▸ Required work: From the first line of the data through the line containing "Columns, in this", return each line exactly.

▸ Dataset content:
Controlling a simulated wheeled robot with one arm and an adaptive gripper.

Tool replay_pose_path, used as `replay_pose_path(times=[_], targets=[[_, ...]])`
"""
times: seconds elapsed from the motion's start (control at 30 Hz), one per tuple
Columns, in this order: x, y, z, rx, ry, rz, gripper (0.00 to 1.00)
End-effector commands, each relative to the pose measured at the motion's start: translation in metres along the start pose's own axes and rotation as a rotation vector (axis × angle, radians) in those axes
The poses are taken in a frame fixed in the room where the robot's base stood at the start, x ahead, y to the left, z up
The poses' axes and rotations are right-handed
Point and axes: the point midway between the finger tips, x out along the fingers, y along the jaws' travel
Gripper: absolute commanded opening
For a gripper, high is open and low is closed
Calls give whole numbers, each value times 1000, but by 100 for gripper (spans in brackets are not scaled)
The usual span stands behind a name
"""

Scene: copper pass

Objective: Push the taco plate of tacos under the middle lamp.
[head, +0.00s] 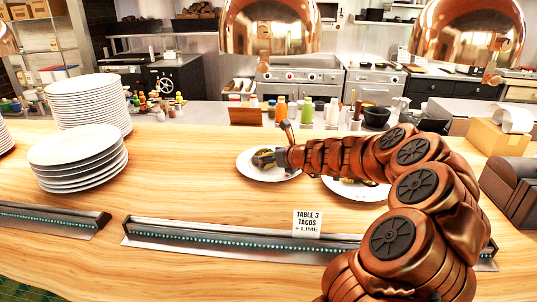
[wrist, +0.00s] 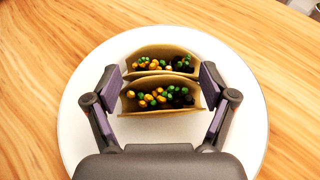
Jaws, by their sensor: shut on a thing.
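The taco plate (head: 246,166) is white and round and lies on the wooden counter, below the middle copper lamp (head: 268,30) in the head view. It fills much of the wrist view (wrist: 82,140). Two tacos (wrist: 160,104) with green, yellow and dark filling stand side by side on it. My gripper (wrist: 161,86) is low over the plate, with one finger at each end of the tacos, shut on them. In the head view my gripper (head: 264,158) hides part of the tacos and plate.
Another white plate (head: 345,188) is partly hidden behind my arm. Plate stacks (head: 80,165) stand at left. A card reading "Table 3 tacos + lime" (head: 307,223) stands at the metal ticket rail (head: 200,232). Bottles (head: 306,110) line the back. Bare counter lies left of the taco plate.

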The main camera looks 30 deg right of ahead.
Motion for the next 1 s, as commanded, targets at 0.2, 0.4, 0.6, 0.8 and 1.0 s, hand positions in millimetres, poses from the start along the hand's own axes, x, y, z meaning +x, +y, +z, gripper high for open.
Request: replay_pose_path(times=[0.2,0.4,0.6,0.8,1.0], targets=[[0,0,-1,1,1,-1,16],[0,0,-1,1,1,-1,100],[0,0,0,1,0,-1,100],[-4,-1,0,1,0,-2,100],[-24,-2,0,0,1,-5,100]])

▸ The output:
Controlling a simulated wheeled robot with one arm and an adaptive gripper.

Tool replay_pose_path, used as `replay_pose_path(times=[_], targets=[[_, ...]])`
"""
times: seconds elapsed from the motion's start (control at 30 Hz), one per tuple
Columns, in this order: x, y, z, rx, ry, rz, gripper (0.00 to 1.00)

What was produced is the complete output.